The Canadian Museums Association (CMA), which includes around 2,600 member institutions, announced on Tuesday that it will be awarding more than $1m to a programme that aims at reconciliation and collaboration with indigenous groups. The initiative comes out of a broader movement across Canada to repair relations with First Nations communities following a 2015 report by the Truth and Reconciliation Commission into the damage caused by the residential school system. “It’s time to push the reset button,” the president of the CMA, Karen Bachmann, said at a press event.

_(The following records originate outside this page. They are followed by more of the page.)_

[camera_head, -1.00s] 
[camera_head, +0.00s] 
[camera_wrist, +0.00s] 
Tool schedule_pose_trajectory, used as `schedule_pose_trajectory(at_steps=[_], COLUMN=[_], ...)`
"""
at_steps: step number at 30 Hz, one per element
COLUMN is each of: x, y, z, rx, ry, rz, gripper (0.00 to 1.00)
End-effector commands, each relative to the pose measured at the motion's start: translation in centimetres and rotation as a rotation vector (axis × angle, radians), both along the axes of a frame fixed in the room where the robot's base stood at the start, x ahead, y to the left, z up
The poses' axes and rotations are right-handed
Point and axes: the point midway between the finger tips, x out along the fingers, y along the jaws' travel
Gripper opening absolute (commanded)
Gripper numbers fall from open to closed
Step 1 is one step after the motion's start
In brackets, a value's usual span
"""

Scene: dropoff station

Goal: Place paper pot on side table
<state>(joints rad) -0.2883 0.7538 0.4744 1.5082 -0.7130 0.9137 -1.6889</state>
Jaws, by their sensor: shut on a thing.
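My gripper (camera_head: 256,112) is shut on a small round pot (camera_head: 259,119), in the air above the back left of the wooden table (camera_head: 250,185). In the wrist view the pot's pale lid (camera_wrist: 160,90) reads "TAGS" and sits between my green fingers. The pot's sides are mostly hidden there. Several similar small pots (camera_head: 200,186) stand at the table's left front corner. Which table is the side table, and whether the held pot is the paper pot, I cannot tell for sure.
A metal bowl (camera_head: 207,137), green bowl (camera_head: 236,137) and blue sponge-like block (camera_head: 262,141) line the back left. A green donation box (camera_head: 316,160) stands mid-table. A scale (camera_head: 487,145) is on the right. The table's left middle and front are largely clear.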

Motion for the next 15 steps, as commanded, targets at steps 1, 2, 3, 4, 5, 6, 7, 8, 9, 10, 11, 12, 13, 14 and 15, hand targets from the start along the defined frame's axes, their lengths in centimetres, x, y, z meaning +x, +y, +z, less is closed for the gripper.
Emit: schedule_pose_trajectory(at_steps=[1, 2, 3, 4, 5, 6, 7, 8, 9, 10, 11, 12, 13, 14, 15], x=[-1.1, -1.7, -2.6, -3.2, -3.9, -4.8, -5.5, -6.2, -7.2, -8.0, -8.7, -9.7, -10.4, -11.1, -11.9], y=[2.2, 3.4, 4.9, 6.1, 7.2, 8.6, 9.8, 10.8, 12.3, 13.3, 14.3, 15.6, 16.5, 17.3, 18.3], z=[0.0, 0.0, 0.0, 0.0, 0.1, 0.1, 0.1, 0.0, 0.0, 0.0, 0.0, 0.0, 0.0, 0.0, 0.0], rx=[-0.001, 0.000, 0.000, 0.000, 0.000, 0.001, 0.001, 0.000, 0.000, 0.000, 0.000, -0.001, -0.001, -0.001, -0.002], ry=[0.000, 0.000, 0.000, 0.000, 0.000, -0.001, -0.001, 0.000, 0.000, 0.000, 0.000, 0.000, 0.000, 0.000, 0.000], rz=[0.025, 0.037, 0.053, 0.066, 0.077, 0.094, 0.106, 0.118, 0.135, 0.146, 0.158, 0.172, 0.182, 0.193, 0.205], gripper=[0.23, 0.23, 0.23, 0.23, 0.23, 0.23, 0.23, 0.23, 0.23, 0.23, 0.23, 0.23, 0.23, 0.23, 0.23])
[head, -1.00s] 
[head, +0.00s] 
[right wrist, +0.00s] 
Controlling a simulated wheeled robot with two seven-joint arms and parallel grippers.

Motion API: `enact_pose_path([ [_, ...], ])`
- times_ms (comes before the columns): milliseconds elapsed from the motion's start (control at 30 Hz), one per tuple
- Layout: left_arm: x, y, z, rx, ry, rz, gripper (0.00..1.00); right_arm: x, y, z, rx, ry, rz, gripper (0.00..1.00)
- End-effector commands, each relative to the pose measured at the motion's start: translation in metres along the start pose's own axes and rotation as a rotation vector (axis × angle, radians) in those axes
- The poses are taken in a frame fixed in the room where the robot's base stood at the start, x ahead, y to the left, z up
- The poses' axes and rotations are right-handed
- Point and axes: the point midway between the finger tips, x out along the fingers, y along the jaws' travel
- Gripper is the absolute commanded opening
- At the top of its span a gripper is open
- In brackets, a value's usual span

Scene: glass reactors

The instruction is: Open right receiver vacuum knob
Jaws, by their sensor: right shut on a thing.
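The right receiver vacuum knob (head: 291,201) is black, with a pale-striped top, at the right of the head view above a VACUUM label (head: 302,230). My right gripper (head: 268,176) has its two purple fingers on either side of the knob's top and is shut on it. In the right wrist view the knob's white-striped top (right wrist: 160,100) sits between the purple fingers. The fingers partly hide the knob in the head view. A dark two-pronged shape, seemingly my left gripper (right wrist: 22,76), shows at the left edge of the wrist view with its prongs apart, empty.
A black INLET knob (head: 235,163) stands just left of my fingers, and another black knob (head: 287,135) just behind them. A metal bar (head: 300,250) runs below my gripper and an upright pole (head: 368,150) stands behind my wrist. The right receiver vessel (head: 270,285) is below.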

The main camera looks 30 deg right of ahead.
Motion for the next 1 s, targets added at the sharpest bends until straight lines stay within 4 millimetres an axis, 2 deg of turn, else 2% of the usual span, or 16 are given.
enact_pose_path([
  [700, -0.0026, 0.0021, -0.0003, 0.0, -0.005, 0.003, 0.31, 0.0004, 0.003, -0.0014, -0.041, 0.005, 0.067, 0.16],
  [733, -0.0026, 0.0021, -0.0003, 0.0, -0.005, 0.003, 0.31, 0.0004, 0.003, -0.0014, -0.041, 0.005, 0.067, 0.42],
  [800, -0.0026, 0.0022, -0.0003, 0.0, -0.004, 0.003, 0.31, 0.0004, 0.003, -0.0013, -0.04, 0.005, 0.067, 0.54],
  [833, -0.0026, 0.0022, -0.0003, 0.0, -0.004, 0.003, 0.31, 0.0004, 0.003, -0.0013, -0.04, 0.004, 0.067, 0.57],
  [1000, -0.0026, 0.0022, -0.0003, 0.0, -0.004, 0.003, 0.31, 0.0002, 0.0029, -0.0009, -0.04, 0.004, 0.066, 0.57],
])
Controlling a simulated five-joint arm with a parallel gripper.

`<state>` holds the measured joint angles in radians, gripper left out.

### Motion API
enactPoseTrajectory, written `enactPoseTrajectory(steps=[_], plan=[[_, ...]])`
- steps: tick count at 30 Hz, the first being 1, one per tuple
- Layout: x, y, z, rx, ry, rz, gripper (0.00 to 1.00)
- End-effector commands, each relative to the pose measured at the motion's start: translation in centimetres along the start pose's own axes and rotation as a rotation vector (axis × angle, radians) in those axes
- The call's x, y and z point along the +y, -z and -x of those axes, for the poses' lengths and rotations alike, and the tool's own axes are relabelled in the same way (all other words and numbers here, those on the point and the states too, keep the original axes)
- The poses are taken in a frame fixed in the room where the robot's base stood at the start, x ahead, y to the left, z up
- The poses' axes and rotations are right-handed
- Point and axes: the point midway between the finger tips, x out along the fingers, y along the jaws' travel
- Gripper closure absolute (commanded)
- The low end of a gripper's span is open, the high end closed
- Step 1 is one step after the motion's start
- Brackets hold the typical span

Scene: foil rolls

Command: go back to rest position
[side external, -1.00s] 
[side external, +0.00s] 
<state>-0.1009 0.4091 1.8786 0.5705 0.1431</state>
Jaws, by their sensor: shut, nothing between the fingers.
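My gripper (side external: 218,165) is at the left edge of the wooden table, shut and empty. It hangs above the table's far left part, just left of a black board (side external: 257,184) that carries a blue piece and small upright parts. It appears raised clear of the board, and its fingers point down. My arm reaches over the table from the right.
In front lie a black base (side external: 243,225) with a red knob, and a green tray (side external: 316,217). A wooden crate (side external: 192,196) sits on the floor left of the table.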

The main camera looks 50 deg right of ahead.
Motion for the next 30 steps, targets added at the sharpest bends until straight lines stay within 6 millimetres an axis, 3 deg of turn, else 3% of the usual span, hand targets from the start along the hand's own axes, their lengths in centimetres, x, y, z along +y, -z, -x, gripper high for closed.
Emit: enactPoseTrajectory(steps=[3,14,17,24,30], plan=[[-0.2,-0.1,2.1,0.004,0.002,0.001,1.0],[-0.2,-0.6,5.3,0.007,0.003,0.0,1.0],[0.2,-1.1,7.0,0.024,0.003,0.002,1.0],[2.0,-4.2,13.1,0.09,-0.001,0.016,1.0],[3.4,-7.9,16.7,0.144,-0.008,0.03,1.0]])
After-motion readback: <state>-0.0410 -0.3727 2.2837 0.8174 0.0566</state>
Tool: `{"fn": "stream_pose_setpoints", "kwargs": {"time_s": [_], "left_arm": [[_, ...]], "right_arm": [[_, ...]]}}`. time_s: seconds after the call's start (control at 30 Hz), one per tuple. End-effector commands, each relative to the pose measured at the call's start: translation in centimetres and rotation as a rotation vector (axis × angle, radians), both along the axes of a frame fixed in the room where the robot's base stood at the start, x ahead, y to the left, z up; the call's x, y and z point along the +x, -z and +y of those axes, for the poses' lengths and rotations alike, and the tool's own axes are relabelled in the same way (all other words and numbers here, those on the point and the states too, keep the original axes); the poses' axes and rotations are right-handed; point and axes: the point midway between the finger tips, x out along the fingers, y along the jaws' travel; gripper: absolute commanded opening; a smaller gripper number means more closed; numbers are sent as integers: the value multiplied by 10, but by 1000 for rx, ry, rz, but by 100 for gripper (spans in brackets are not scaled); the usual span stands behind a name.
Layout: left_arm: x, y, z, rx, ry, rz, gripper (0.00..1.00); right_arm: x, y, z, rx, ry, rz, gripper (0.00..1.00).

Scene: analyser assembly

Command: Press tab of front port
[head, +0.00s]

Gary Anandasangaree, the parliamentary secretary to the Minister of Canadian Heritage and Multiculturalism, explained the initiative as “a national review of museum policies… in collaboration with indigenous peoples across Canada”. The programme will organise workshops, online learning modules, a national museum-worker bursary, reports and publications. Funding will come from the government’s Museums Assistance Program (MAP).
“As First Nations, we all have a story to tell… about loss,” said Elder Carolyn King, the former chief of the Mississaugas of Credit Nation, at the event, adding that one goal is for better representation of indigenous culture in Canadian museums. “We’re looking to add our story to these buildings. I’m hoping that our story will get told.”
“We have long called for the need that our voices be heard,” said Sarah Pashagumskum of the Reconciliation Program Council and the Cree Cultural Institute of northern Quebec. “We will bring indigenous voices to the forefront, a repatriation of indigenous culture.”